Posted on Tuesday, November 24th, 2009

Dave!Hello from 32,019 feet.

I'm on my way home for an entire week (seven whole nights of sleeping in my own bed!), so I'm kind of stoked about that. If it weren't for the massive pile of work I've got waiting for me, I'd be downright ecstatic.

It doesn't hurt that there's WiFi on-board... and FREE, thanks to eBay...

Free Onboard WiFi from eBay Sign

Being able to have internet access while flying is a game-changer.

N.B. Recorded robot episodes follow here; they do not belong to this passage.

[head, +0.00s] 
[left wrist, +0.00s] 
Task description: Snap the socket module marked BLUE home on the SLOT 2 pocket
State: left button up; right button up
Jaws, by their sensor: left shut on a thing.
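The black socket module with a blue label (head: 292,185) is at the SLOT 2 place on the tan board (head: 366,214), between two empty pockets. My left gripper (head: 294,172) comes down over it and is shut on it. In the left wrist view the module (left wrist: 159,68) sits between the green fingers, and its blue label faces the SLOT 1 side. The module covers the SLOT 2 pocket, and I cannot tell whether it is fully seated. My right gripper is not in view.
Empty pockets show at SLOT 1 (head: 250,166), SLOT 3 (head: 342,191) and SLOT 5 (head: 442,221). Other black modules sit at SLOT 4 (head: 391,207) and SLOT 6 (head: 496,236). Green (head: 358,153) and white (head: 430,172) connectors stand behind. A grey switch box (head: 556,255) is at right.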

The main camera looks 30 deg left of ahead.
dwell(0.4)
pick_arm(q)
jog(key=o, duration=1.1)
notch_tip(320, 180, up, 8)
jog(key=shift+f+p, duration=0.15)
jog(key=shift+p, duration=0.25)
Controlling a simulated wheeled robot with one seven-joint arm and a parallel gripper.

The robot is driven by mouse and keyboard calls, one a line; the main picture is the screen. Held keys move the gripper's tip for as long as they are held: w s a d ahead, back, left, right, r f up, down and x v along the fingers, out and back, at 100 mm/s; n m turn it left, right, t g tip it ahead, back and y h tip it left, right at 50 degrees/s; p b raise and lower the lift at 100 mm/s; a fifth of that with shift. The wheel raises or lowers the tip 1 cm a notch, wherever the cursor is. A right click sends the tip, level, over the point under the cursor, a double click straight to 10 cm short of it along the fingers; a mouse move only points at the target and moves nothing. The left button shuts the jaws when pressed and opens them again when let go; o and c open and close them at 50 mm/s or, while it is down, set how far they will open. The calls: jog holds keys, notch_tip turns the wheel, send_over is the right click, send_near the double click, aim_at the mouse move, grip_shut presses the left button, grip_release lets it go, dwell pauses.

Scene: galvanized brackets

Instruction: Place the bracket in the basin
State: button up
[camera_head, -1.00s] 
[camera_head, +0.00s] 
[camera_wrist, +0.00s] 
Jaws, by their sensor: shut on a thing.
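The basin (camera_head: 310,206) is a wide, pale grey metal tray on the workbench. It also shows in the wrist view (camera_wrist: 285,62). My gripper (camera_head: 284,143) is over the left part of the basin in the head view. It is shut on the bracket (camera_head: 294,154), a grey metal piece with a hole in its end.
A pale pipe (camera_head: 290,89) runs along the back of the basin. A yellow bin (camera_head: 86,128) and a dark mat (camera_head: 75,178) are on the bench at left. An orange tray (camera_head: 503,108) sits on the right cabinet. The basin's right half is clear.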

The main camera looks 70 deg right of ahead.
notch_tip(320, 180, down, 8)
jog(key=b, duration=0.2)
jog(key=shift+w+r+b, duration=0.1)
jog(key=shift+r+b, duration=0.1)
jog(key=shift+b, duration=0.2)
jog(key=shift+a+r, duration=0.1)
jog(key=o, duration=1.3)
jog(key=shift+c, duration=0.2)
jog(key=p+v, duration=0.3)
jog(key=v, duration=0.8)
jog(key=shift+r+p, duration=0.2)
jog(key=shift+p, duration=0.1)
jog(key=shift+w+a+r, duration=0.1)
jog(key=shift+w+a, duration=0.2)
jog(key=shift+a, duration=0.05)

It certainly makes cross-country flights more fun... and productive.

Which reminds me, I should probably get back to work now.

Darnit.

But before I go... what is it with people and napkins?

Every time I eat out at a fast-food place or a food court or wherever they offer self-serve napkins to people, I see idiots taking stacks and stacks of them. This woman who sat next to me today had a carton of noodles with vegetables, a bottle of Snapple, and OVER AN INCH-HIGH STACK OF FRICKIN' NAPKINS!! After I finished my meal, I sat there transfixed, curious to see how many she'd actually use.

The answer?

Two.

She then ended up throwing away the thirty-plus napkins that she didn't use.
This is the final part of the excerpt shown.